= THE EXERCISE =
Print the lines starting at the line containing "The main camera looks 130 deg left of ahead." and ending at the line containing "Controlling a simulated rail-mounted", exactly and in full, without the pictures.

= RECORD EXTRACTS =
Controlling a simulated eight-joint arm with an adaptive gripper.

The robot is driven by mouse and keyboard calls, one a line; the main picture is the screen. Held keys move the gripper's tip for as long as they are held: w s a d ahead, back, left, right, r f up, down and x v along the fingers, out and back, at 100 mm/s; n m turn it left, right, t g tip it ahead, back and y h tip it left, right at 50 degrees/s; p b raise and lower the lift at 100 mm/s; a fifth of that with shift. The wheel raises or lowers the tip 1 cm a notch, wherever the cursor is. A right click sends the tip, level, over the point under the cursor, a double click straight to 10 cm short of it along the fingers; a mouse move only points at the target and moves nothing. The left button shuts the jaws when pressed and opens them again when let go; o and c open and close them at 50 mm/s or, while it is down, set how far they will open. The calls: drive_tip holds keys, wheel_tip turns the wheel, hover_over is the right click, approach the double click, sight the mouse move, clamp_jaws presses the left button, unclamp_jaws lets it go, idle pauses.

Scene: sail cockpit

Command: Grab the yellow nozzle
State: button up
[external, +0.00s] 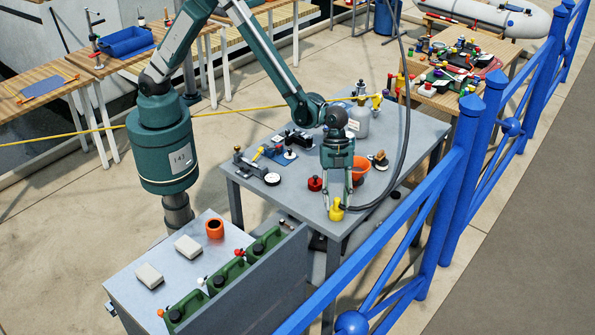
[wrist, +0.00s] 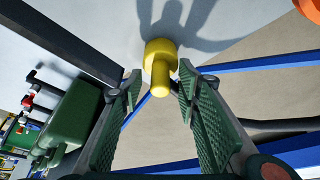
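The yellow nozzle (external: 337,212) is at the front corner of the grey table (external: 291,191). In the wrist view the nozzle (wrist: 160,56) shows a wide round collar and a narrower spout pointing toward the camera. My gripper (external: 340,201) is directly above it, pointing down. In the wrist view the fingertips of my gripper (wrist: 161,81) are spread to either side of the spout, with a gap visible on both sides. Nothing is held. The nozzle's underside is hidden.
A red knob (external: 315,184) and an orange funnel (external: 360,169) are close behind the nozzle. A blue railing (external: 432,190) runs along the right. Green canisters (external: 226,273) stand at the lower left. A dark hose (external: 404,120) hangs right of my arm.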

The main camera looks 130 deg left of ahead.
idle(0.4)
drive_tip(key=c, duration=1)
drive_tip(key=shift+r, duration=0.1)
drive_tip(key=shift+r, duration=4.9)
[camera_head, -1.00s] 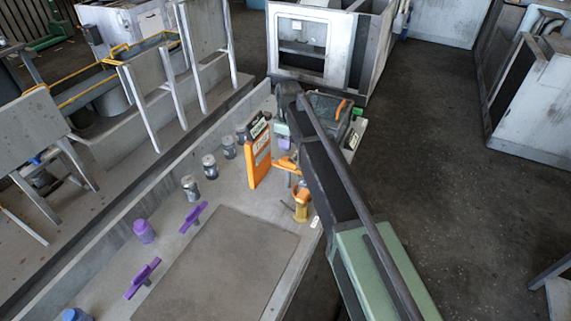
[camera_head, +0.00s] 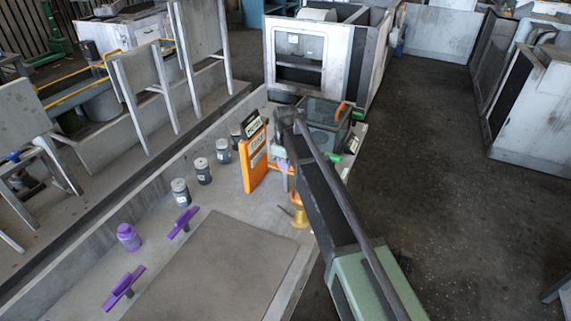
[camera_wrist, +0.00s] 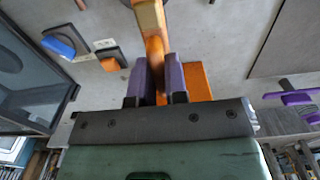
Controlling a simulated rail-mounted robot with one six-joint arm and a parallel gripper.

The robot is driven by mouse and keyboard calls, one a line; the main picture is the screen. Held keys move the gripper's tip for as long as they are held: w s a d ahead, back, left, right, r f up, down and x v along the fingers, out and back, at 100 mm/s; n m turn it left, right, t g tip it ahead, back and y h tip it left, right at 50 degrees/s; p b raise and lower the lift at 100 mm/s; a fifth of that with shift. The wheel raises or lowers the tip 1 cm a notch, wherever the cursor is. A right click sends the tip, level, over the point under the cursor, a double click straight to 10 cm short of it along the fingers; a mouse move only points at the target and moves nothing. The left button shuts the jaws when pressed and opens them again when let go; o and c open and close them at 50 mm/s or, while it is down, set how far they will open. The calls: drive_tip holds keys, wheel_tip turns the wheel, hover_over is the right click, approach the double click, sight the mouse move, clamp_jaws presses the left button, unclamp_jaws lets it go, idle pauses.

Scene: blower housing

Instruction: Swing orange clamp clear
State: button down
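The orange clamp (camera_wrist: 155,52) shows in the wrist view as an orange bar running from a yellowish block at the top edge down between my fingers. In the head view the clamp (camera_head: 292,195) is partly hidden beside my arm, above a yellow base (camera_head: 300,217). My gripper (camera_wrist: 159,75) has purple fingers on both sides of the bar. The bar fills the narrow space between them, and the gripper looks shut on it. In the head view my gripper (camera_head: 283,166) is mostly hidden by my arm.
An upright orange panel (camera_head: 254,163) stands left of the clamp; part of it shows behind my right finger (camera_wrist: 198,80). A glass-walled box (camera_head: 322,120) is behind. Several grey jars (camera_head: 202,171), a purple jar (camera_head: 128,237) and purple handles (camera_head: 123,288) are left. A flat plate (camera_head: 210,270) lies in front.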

--

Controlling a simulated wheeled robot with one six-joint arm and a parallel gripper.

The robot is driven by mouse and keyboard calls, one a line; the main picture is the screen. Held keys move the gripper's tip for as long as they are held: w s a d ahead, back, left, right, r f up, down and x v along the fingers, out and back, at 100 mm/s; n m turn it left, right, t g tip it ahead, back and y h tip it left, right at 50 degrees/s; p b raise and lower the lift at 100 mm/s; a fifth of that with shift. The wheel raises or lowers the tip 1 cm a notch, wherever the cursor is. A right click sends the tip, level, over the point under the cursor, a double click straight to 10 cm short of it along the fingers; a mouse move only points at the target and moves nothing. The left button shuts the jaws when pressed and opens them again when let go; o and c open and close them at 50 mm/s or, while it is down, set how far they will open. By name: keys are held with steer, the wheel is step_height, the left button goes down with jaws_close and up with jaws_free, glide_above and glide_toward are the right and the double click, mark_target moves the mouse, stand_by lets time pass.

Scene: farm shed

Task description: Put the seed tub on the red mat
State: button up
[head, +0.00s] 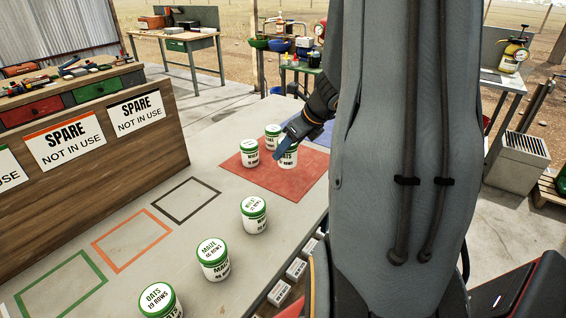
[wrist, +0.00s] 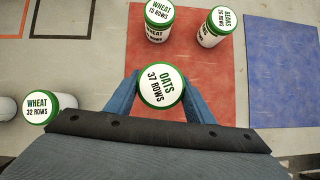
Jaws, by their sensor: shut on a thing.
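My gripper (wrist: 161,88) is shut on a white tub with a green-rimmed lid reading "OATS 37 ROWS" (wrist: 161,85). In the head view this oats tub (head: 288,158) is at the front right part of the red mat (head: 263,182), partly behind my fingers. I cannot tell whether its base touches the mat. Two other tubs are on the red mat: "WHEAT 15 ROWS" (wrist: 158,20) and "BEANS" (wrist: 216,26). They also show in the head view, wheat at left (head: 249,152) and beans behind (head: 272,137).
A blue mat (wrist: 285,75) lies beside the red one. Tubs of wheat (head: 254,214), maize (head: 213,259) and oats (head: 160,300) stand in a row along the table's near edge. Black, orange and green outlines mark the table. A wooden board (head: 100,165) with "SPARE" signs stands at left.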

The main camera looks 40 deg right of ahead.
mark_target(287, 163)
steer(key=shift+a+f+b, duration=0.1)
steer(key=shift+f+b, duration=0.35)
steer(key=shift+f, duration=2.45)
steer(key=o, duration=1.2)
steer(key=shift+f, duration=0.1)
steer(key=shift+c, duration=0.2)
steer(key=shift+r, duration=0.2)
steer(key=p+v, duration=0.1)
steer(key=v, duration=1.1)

= COMPLETE ANSWER =
The main camera looks 130 deg left of ahead.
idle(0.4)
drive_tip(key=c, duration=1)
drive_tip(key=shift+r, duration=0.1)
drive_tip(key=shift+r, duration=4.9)
[camera_head, -1.00s] 
[camera_head, +0.00s] 
[camera_wrist, +0.00s] 
Controlling a simulated rail-mounted robot with one six-joint arm and a parallel gripper.

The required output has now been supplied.